§ **Material provided**
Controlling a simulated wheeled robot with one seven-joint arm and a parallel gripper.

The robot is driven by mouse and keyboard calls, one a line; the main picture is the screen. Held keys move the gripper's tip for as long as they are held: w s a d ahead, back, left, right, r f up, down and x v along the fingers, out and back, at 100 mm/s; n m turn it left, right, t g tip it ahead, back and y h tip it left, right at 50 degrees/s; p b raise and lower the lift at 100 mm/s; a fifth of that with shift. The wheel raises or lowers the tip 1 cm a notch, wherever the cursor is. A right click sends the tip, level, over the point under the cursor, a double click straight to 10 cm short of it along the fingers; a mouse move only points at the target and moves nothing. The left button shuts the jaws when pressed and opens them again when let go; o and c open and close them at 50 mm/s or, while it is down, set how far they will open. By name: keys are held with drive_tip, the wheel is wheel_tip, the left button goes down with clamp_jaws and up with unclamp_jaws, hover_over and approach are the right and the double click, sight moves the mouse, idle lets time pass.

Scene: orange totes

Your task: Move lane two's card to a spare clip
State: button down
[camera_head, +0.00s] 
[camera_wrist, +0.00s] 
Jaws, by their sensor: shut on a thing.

§ **Exercise objective**
Copy every line verbatim.

§ **Output for this task**
Controlling a simulated wheeled robot with one seven-joint arm and a parallel gripper.

The robot is driven by mouse and keyboard calls, one a line; the main picture is the screen. Held keys move the gripper's tip for as long as they are held: w s a d ahead, back, left, right, r f up, down and x v along the fingers, out and back, at 100 mm/s; n m turn it left, right, t g tip it ahead, back and y h tip it left, right at 50 degrees/s; p b raise and lower the lift at 100 mm/s; a fifth of that with shift. The wheel raises or lowers the tip 1 cm a notch, wherever the cursor is. A right click sends the tip, level, over the point under the cursor, a double click straight to 10 cm short of it along the fingers; a mouse move only points at the target and moves nothing. The left button shuts the jaws when pressed and opens them again when let go; o and c open and close them at 50 mm/s or, while it is down, set how far they will open. By name: keys are held with drive_tip, the wheel is wheel_tip, the left button goes down with clamp_jaws and up with unclamp_jaws, hover_over and approach are the right and the double click, sight moves the mouse, idle lets time pass.

Scene: orange totes

Your task: Move lane two's card to a spare clip
State: button down
[camera_head, +0.00s] 
[camera_wrist, +0.00s] 
Jaws, by their sensor: shut on a thing.

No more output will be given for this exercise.